DO YOU WEAR THE MARK?

Dei Danzig la vulgata comune e maggioritaria racconta la magnificenza dei primi tre album. In molti includono anche il quarto nel cosiddetto periodo migliore della band, poi le cose cambiano. Il numero cinque risente pesantemente delle influenze del tempo, c’era chi si dava al grunge e chi all’industrial, i Danzig optano per questa seconda via e schiacciano il pedale del nastro trasportatore. Pubblico e critica li massacrano e già con con l’album numero sei c’è un timido abbozzo di compresenza di vecchio e nuovo, ma il passato non può mai tornare identico. Da quel momento in poi la vulgata dice che i Danzig non ne abbiano più azzeccata una, il loro declino diventa inesorabile, nonostante talvolta la critica più aziendalista abbia perseverato nell’attribuirgli lampi di genio ancora vividi. Cosa raccontano per davvero le cronache di Danzig?

Contenuti:

1. I got something to say… (1977 – 1987)
2. Il giocattolo del Diavolo (1988 – 1990)
3. La muta del serpente (1992 – 1999)
4. Long way back to Hell (2002 – 2017) 
5. Bela Lugosi is dead (2018 – 2022)

1 – I got something to say…

Glenn nasce Allen Anzalone nel ’55 nel New Jersey, padre riparatore di tv e veterano della guerra in Corea, madre commessa in un negozio di dischi. La famiglia si trasferisce per un periodo anche nel Massachusetts, ma in generale le cose non vanno benissimo soprattutto a scuola. Pare che già a 10 anni Glenn fosse familiare ad alcol e droghe, abitudine che durerà fino ai 15 anni. La leggenda narra che in adolescenza si appassioni alla letteratura gotica e decadente, da Baudelaire a Edgar Allan Poe, e che soprattutto consumi una gran quantità di fumetti. Unendo le due passioni, sviluppa una certa frustrazione verso il politicamente corretto dei comics americani, nei quali vorrebbe tonnellate di sesso e violenza. Un anno prima che io nascessi Glenn si diploma (1973), ma la sua aspirazione rimane quella di poter diventare un fumettista o tutt’al più un fotografo, infatti a New York frequenta una scuola professionale. Parlando di musica invece si diletta sin da bambino con pianoforte e clarinetto, per quanto riguarda la chitarra è un autodidatta, lo stesso per la voce, non avendo mai preso vere e proprie lezioni di canto se non attraverso i dischi consumati da innumerevoli ascolti. Elvis e Jim Morrison sono da sempre, e con evidenza marchiana, i modelli ispiratori della sua timbrica possente e virile, ai quali aggiungere anche Chester Arthur Burnett, conosciuto come Howlin’ Wolf, e Bill Medley con i suoi Righteous Brothers. Ma i vinili che giravano sul piatto di Glenn oltre a quelli dei Doors e degli altri artisti appena menzionati erano anche quelli di Black Sabbath e Blue Cheer per quanto riguarda l’ondata rock che originò l’heavy metal, e naturalmente il punk dei Ramones, l’hardcore dei Black Flag e la produzione di tanti scapigliati freak americani dell’epoca. Lo stesso Glenn già ad 11 anni suona cover dei suoi idoli con band da “garage” alle quali si aggrega.

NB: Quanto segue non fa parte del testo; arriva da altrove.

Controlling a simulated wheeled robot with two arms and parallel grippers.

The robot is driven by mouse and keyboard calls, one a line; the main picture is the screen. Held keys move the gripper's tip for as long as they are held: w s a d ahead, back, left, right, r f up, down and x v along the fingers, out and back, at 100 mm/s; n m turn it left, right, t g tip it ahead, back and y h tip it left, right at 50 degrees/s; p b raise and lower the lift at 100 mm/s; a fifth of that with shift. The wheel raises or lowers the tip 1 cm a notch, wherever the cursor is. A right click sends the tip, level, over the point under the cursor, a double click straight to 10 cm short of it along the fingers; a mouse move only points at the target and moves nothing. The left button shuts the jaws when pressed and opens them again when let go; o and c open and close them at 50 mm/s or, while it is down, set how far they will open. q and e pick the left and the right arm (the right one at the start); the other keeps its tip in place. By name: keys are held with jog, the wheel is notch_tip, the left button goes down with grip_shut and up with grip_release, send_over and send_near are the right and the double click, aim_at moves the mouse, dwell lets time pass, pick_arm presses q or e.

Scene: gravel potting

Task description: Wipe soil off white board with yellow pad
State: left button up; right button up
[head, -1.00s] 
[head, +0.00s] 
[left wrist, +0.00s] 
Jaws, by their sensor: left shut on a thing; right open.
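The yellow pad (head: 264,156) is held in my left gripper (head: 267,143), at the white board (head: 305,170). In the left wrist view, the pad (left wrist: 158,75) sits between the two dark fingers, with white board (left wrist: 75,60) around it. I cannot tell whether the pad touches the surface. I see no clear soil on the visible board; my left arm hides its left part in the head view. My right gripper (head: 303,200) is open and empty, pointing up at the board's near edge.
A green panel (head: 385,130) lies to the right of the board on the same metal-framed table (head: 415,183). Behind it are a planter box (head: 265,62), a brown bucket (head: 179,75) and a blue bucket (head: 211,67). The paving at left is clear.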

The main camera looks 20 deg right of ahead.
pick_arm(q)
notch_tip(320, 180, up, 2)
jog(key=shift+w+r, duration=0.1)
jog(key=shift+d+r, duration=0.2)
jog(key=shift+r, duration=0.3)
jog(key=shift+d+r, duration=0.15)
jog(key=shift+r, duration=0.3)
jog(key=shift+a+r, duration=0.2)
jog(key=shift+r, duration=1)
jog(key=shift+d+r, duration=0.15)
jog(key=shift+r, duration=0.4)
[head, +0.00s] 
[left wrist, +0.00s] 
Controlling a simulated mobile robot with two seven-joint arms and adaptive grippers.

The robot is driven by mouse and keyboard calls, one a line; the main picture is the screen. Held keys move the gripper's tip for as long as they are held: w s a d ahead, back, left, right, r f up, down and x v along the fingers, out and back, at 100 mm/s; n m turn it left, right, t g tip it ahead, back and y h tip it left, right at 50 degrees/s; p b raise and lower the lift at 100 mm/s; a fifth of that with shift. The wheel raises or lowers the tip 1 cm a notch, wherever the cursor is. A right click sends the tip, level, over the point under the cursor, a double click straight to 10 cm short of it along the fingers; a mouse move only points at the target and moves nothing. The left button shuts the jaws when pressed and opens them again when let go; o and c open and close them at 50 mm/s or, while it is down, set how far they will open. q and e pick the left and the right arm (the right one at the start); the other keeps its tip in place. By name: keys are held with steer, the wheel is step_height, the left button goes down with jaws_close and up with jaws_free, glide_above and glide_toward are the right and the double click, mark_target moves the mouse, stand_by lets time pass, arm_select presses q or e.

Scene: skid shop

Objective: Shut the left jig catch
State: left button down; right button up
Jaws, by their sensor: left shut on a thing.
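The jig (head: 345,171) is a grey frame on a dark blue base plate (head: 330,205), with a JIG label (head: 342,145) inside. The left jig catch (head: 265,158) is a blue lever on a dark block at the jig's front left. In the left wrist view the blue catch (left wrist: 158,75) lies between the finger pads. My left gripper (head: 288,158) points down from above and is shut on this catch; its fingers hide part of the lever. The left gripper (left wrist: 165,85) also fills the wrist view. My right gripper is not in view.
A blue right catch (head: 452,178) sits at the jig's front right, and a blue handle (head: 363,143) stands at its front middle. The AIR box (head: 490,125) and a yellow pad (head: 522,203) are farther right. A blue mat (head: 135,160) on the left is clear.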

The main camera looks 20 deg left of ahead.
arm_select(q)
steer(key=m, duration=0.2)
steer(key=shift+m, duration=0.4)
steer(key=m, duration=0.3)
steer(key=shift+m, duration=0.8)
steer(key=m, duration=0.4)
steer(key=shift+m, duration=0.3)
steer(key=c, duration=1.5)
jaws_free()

La formazione del primo gruppo da intestare compiutamente a Danzig risale al 1977 e si tratta dei Misfits, il cui nome deriva dal celebre film di John Huston del 1961, di fatto l’ultima pellicola con Marilyn Monroe (per me tra le sue più belle) e con Clark Gable, Montgomery Clift e Eli Wallach, da noi distribuita come Gli Spostati. Inizialmente Danzig è costretto a far uscire singoli ed album dei Misfits con una propria etichetta, la Blank, poi ribattezzata Plan 9, in onore di Plan 9 From Outer Space di Ed Wood, cineasta americano di serie B, tendente alla Z, spesso citato come il peggior regista di tutti i tempi ed anche per questo assurto a status di personaggio cult. Alla richiesta di vedere pubblicati i propri album i Misfits si sentivano rispondere che non avrebbero mai potuto avere una carriera musicale. In qualche misura arriva a pensarlo anche Glenn ma per motivazioni differenti; i suoi compagni di strada sono, a suo dire, scarsamente dotati e soprattutto affatto professionali. Quanto a “professionalità”, lui entrava ed usciva dalle patrie galere… tuttavia intende crescere sotto quell’aspetto e guadagnare solidità; i restanti Misfits sono “spostati” e così intendono rimanere, ragione per la quale Glenn decide di andare per la propria strada. Accade nel 1983 con la fondazione dei Samhain, praticamente la prosecuzione dei Misfits, il loro secondo tempo in un’ottica più matura ed evoluta. Inizialmente vengono intesi come una sorta di super gruppo punk, assemblando musicisti derivanti da Minor Threat, Reagan Youth, oltre a Eerie Von dei Rosemary’s Baby. Strada facendo la formazione si assesterà, pubblicando in carriera due full-lenght, un Ep ed un terzo album che assembla materiale vario, edito ed inedito. 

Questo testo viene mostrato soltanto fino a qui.